Athlon "Thunderbird" performance.

The main reasoning for AMD adding 256 Kb of Level 2 cache onto the processor core was primarily to improve performance, or at least to give the Athlon a consistent rise in performance as clock speed rose. This has now been achieved.

Unfortunately at the time of writing, we have not been able to benchmark the Athlon "Thunderbird" independently, so we will refer you to Anandtech, Tom's Hardware and Ace's Hardware as these sites provide a large number of benchmarks for the "Thunderbird".
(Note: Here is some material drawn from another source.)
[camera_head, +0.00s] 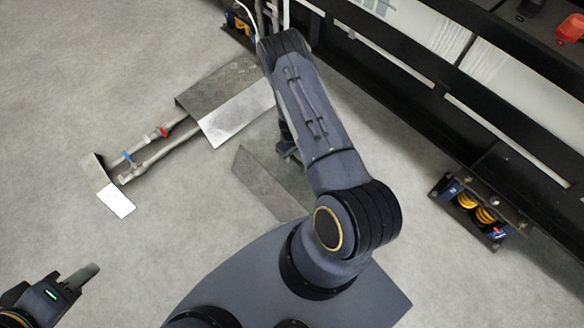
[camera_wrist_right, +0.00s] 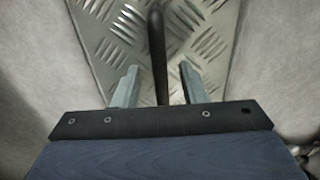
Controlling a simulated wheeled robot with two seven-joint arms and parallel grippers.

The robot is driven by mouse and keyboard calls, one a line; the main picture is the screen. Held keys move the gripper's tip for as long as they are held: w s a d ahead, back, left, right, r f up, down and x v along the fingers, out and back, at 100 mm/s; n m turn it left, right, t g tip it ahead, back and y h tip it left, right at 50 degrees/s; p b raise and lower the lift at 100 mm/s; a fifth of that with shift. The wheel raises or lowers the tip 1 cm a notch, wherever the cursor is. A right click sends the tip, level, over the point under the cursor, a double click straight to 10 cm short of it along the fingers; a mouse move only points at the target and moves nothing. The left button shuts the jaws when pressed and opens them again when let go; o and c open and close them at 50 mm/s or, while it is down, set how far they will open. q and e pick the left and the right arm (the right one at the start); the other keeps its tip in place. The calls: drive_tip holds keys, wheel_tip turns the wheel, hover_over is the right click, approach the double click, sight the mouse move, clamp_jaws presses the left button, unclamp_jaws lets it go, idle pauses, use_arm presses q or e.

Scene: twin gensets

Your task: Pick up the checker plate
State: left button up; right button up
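A checker plate (camera_wrist_right: 195,25) with a raised tread pattern fills the upper middle of the right wrist view. A dark bar (camera_wrist_right: 157,50), perhaps its handle, runs down between the fingers of my right gripper (camera_wrist_right: 158,85). The fingers are apart, with gaps on both sides of the bar. In the head view my right arm hides most of that gripper. A flat grey plate (camera_head: 266,186) lies on the floor beside it, partly behind my arm and base; I cannot tell its tread there. My left gripper (camera_head: 84,275) is at the lower left, away from the plates, its finger gap unclear.
Pipes (camera_head: 150,152) with red and blue bands run along the floor under a bent metal cover (camera_head: 225,98). A smaller bent cover (camera_head: 108,187) is at their left end. A black frame (camera_head: 420,95) with yellow springs (camera_head: 477,208) stands right. Floor at left is clear.

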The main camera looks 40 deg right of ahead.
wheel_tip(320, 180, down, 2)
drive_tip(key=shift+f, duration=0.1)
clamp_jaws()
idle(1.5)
Overall the Athlon "Thunderbird" shows an improvement over the original Athlon processor as regards performance, but not by the margins that many AMD afficionados has hoped for. The general rule of thumb with the Athlon "Thunderbird" is that it has provided a 5-10% increase in performance over an equivalent clock speed K75 Athlon. In our opinion this is an impressive development of the K7 architechture, as gaining 5-10% performance for no increase in clock speed is an impressive achievement. Many have looked to the significant performance gains made by Intel's ageing P6 architechture with the release of the "Coppermine" Pentium III, and expected the same from "Thunderbird".

As regards Integer performance (typified by Business Applications), the Athlon "Thunderbird" has now been able to close the gap between itself and Intel's "Coppermine" Pentium III processor.
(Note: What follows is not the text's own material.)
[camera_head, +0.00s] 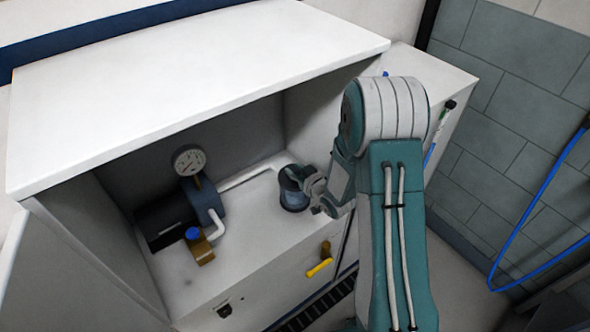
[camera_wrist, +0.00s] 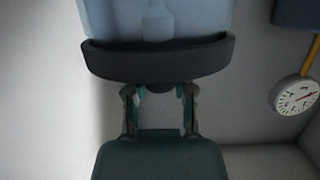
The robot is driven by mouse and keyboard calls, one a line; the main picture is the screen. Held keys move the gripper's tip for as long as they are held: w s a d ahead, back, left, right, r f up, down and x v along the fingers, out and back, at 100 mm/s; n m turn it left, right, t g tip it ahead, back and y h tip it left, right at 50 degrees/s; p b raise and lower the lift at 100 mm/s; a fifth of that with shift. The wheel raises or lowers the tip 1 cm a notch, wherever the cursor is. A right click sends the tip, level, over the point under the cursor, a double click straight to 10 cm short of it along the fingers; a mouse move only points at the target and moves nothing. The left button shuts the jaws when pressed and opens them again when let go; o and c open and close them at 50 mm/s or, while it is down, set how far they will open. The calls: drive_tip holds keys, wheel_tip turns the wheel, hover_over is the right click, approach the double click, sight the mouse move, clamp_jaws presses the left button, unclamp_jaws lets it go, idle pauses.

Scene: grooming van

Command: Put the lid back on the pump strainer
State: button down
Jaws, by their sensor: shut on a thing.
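The pump strainer (camera_head: 293,196) stands inside the cabinet, right of the pump, with a clear bluish bowl and dark rims. In the wrist view, its clear bowl (camera_wrist: 190,18) fills the top of the picture. The curved dark lid (camera_wrist: 157,62) lies along the edge of the bowl, and a small knob projects from it. My gripper (camera_wrist: 160,92) is shut on the lid at this knob. In the head view, my gripper (camera_head: 314,190) is at the right side of the strainer and covers part of it. I cannot tell whether the lid is fully seated.
Left of the strainer are a pressure gauge (camera_head: 188,160), a blue pump (camera_head: 207,201) and a brass fitting with a blue cap (camera_head: 194,234). A white pipe (camera_head: 248,176) runs towards the strainer. The cabinet top (camera_head: 190,75) overhangs. A yellow handle (camera_head: 319,268) projects from the front.

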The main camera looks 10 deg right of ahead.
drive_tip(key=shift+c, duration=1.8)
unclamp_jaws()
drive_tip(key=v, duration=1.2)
The area where the Athlon retains a clear lead over it's Intel counterpart is still Floating Point (x87) applications. Again the Triple-pipelined Floating Point Unit of the Athlon is proving to be more of a match for the semi-pipelined FPU of Intel's ageing P6 architechture. 3DNow! instructions, like Intel's SSE, do not make much of an impact as the number of applications which take advantage of them are still limited.

Overall the Athlon "Thunderbird" and Intel's "Coppermine" Pentium III display simlar performance, with it appears the Athlon "Thunderbird" just gaining an edge over SDRAM powered (we do not yet regard Rambus RDRAM PIII systems as legitimate competitors due to poor availability) "Coppermine" Pentium III systems.

Conclusion.

Overall AMD have improved the Athlon by incorporating 256 Kb Level 2 cache onto the processor core. This does boost performance over older Athlons such as the K75. It manages to claw back the performance lead that Intel's "Coppermine" Pentium III was beginning to show at higher clock speeds over the Athlon.

We would recommend the Athlon "Thunderbird" to performance PC users, especially if AMD continues to price it lower than equivalent Intel Pentium III chips and if AMD can assure supply. If Intel continues to have supply problems with the Pentium III, the Athlon "Thunderbird" will surely do well as it can more than adequately fill the gap Intel leaves in the market.

The only problem we can see for the Athlon "Thunderbird" is competition from it's smaller sibling the Duron at lower clock speeds. The Duron is reportedly able to deliver 95% of K75 performance, and with it running at speeds just below that of the Athlon "Thunderbird" it may tempt home-buyers away from the Athlon like the Celeron did with the Pentium II. How AMD manages it's own product lines will be interesting indeed.


Athlon Thunderbird - Page 2.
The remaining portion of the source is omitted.